Talmente assurdo da non sembrare vero, quasi come due grottesche associazioni di idee che vedono rispettivamente protagonista il colosso svedese di moda low cost H&M e il giovane brand italiano Big Uncle. Nel primo caso, il comparto moda bimbo ha proposto una felpa con la scritta “coolest monkey in the jungle” (“la scimmia più carina della giungla”), il reparto marketing l’ha fatta indossare a un bambino di colore, generando una stridente associazione tra testo e immagine, mentre nel secondo caso, il marchio ha scelto un modello biondo, con gli occhi azzurri e una pettinatura rétro (praticamente il perfetto ariano, si direbbe!) per rappresentare la collezione dal titolo inequivocabile “Colonial Deal” (“Affare coloniale”), al cui interno compare una felpa con l’ancor meno fraintendibile scritta “colonialism”.
Sicuramente gli aneddoti non mancano e, tra interpretazioni attendibili e altre un po’ più inverosimili, queste accuse di razzismo hanno trovato un riscontro immediato da parte delle aziende che, nella quasi totalità dei casi, si sono premurate di scusarsi con i clienti, chiarire l’equivoco e ritirare il prodotto incriminato dal mercato. Tutta questa vicenda sottolinea – se ce ne fosse ancora bisogno – che la moda non rappresenta l’effimero ma, anzi, è la fotografia del momento storico che si sta attraversando. Queste accuse sono sintomo di un abuso di politicamente corretto? Di una volontà di intraprendere una caccia alle streghe anche quando le streghe non ci sono? O, magari, è proprio il bisogno della nostra società di reclamare a gran voce un confronto dialettico quasi quotidiano sulla piaga (mai rimarginata) della discriminazione razziale, riverberandosi anche in quei contenuti apparentemente frivoli ma alla portata di tutti.
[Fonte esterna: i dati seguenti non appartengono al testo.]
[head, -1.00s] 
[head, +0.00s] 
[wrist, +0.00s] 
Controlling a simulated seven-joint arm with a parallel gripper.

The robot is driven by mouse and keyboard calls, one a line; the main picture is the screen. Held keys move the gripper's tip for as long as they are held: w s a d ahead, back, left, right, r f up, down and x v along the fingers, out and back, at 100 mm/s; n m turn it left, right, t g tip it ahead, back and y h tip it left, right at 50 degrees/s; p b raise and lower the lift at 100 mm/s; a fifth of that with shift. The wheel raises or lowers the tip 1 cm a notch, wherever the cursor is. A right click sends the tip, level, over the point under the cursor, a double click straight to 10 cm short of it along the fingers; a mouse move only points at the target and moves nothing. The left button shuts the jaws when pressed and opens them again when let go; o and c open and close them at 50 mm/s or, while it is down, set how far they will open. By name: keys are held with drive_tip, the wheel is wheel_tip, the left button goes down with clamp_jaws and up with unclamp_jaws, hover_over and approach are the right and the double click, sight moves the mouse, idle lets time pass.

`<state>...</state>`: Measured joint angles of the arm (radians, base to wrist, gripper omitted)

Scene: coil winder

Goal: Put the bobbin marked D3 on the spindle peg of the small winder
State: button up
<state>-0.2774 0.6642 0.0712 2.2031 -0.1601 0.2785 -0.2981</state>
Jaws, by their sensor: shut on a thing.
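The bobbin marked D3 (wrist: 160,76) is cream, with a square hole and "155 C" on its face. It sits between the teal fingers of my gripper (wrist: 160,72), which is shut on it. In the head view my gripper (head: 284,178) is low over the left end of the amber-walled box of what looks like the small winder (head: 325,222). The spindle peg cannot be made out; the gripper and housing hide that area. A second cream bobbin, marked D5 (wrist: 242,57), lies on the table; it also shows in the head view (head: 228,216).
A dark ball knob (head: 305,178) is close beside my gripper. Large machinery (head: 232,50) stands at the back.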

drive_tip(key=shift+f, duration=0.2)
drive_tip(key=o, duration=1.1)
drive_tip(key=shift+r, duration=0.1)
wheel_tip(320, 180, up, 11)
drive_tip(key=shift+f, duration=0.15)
Quindi, se da una parte si innalzano muri e barriere di qualsiasi genere, si nega l’attracco alle imbarcazioni che trasportano migranti e si mira a una persuasione subdola e subliminale, additando l’altro come il diverso e il cattivo, le spinte antirazziste, con un meccanismo di uguale valore ma di segno diverso, mirano a ciò che è ben visibile – un macrosettore così in vista come la moda – invitando i singoli responsabili ad assumersi le proprie responsabilità anche in virtù della loro sovraesposizione mediatica e veicolare un messaggio corretto. Non politicamente corretto, ma umanamente corretto.